SURABAYA, SJP - Belakangan ini, kasus anak-anak yang berhadapan dengan hukum semakin marak terjadi. Mulai dari tindakan kriminal hingga masalah sosial, fenomena ini menjadi alarm bagi masyarakat, terutama para orang tua, untuk lebih peka terhadap pola pengasuhan anak.
Menanggapi fenomena ini, Komisi Nasional Perlindungan Anak (Komnas PA) Surabaya, beranggapan bahwa kesalahan dalam pola asuh menjadi salah satu akar penyebab anak terjerumus dalam perilaku yang melanggar hukum.
Ketua Komnas PA Surabaya, Syaiful Bachri, menjelaskan bahwa pola asuh yang keliru sering kali dimulai dari niat baik orang tua yang kurang tepat dalam penerapannya.
“Sebagai orang tua, kita wajib mendukung perkembangan anak. Namun, memberikan apa saja yang diminta anak tanpa batasan justru membentuk keyakinan bahwa mereka berhak atas segala keinginannya. Hal ini berdampak buruk pada karakter anak saat dewasa,” tegas Syaiful, saat ditemui pada Minggu (24/11/2024).
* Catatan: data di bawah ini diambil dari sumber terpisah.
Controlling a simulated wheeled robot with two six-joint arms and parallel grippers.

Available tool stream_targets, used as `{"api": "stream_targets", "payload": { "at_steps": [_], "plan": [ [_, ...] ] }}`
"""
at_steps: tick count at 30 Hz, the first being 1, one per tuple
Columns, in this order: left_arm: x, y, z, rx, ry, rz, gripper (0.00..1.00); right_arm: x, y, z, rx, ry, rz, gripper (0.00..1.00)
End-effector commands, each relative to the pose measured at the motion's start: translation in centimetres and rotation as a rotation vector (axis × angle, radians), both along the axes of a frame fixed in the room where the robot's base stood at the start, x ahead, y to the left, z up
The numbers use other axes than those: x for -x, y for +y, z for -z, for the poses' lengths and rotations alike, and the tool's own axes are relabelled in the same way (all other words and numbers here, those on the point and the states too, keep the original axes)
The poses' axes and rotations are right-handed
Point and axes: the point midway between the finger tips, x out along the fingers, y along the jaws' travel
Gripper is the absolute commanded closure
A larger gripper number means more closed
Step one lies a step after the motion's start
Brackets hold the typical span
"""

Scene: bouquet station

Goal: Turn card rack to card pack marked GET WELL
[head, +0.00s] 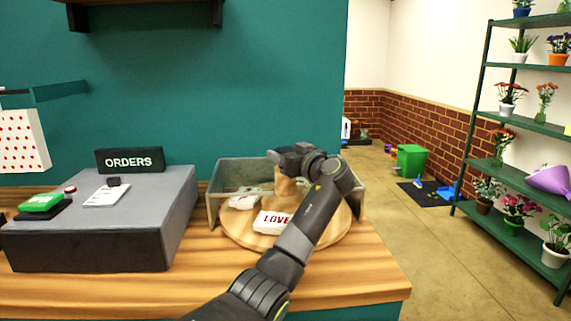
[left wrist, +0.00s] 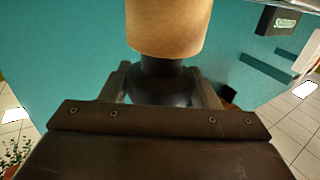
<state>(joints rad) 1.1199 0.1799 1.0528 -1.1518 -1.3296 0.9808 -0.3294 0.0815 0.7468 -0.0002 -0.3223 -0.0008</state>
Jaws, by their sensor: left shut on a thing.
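The card rack is a round wooden turntable (head: 235,234) on the counter, with a wooden centre post (head: 286,190). A white pack marked LOVE (head: 272,222) faces the front. Another pale pack (head: 243,202) lies on its left side, its label not readable. I see no GET WELL marking; my arm hides part of the rack's right side. My left gripper (head: 285,157) is at the top of the post. In the left wrist view its fingers are shut on a dark knob (left wrist: 165,84) joined to the wooden post (left wrist: 165,28). My right gripper is out of view.
A grey-green open tray (head: 214,208) stands around the back of the rack. To the left is a grey block (head: 150,215) with an ORDERS sign (head: 130,160), a green item (head: 41,202) and papers. The counter's front strip (head: 130,290) is bare.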

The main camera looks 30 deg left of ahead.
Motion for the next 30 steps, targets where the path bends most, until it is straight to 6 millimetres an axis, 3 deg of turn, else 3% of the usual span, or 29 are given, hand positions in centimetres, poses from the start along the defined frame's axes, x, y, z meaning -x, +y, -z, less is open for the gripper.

Syaiful menyoroti bahwa sikap orang tua yang terlalu memanjakan anak, seperti selalu memenuhi keinginan mereka hanya karena tangisan atau rengekan, menciptakan pola pikir bahwa segala sesuatu bisa diperoleh dengan mudah. Tanpa adanya aturan, batasan, dan konsekuensi, anak tidak belajar menghargai proses atau menerima kegagalan.
“Banyak orang tua yang cenderung membela anak meski mereka salah. Anak tumbuh tanpa memahami arti tanggung jawab dan akhirnya tidak mandiri. Perilaku ini menjadi salah satu penyebab anak terjerumus dalam tindakan kriminal,” ujar Syaiful.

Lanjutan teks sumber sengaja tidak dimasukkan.